The result of accessing the web-based application with a query string of ?name=burningbird is shown in Figure 1-3.

Figure 1-3. Hello, Burningbird

Not much extra code, but there are several differences between the basic Hello World application and the tweaked version. From the top, a new module is included in the application, named fs. This is the File System module, one you will become very familiar with in the next several chapters. But there’s also another module imported, but not in the same way as the other two:

var name = require('url').parse(req.url, true).query.name;

Exported module properties can be chained, so we can both import the module and use its functions in the same line. This frequently happens with the URL module, whose only purpose is to provide a URL utility.

The response and request parameter variable names are shortened to res and req to make them easier to access. Once we parse out the request to get the name value, we first test to see if it’s undefined. If not, the value is set to the fallback result, world. If name does exist, it’s tested again to see if it’s equal to burningbird. If it isn’t, then the response is close to what we had in the basic application, except for inserting the supplied name into the return message.

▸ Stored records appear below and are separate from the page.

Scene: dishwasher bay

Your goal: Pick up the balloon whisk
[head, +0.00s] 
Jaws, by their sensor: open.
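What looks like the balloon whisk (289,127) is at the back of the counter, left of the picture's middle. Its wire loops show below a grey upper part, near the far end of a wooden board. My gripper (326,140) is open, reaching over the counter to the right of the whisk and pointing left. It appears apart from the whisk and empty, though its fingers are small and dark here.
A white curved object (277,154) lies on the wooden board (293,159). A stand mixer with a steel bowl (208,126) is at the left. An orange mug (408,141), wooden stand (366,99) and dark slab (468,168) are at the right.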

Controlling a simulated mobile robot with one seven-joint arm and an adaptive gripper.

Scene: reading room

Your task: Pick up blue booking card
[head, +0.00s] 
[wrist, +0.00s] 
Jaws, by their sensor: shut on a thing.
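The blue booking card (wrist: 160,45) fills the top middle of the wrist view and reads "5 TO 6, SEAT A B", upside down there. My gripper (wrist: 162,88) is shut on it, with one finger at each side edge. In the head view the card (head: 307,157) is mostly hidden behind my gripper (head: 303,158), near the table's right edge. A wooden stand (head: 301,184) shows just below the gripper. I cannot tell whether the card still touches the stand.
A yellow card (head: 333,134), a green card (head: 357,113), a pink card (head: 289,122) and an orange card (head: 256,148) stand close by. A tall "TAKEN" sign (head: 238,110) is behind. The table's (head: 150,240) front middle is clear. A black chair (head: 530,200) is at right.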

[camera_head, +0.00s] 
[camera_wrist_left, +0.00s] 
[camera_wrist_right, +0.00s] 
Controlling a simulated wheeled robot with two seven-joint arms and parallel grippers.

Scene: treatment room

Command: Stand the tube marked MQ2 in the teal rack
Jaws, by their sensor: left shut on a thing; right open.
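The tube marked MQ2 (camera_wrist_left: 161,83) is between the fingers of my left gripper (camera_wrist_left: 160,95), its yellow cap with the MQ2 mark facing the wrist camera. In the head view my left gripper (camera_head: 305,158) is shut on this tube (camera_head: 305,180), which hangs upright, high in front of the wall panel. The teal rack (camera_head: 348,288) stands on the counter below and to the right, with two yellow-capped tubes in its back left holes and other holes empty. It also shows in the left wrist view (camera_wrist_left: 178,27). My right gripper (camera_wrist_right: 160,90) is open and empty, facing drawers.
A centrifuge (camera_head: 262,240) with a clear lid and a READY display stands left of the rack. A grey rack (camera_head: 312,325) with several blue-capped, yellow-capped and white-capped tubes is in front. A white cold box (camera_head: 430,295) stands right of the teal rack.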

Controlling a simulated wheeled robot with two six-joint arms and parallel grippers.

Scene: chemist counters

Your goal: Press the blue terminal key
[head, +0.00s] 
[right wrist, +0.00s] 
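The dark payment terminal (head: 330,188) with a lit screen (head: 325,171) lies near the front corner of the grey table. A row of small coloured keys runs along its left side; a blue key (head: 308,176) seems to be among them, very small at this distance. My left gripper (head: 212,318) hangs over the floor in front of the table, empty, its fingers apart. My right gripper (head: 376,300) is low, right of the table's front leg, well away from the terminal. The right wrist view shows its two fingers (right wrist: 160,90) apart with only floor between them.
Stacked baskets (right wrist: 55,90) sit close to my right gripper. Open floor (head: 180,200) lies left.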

If the name is burningbird, though, we’re dealing with an image rather than text. The fs.stat() method not only verifies that the file exists but also returns an object with information about the file, including its size. This value is used in creating the content header.

If the file doesn’t exist, the application handles the situation gracefully: it issues a friendly message that the bird has flown the coop, but also provides error information at the console, using the console.error() method this time:

{ [Error: ENOENT: no such file or directory, stat 'phoenix5a.png']
  errno: -2,
  code: 'ENOENT',
  syscall: 'stat',
  path: 'phoenix5a.png' }

If the file does exist, then we’ll read the image into a variable and return it in the response, adjusting the header values accordingly.

The fs.stats() method uses the standard Node callback function pattern with the error value as the first parameter—frequently called an errback. However, the part about reading the image may have you scratching your head. It doesn’t look right, not like other Node functions you’ve seen in this chapter (and most likely in other online examples). What’s different is that I’m using a synchronous function, readFileSync(), rather than the asynchronous version, readFile().

Node does support both synchronous and asynchronous versions of most File System functions. Normally, using a synchronous operation in a web request in Node is taboo, but the capability is there. An asynchronous version of the same bit of code is used in Example 1-3.

fs.readFile(file, function(err,data) {
                res.contentType = 'image/png';
                res.contentLength = stat.size;
                res.end(data, 'binary');

Why use one over the other? In some circumstances, file I/O may not impact performance regardless of which type of function you use, and the synchronous version can be cleaner and easier to use. It can also lead to less nested code—a particular problem with Node’s callback system, and one I’ll cover in more detail in Chapter 2.

Additionally, though I don’t use exception handling in the example, you can use try...catch with synchronous functions. You can’t use this more traditional error handling with asynchronous functions (hence the error value as the first parameter to the anonymous callback function).

The important fact to take away from this second example, though, is that not all Node I/O is asynchronous.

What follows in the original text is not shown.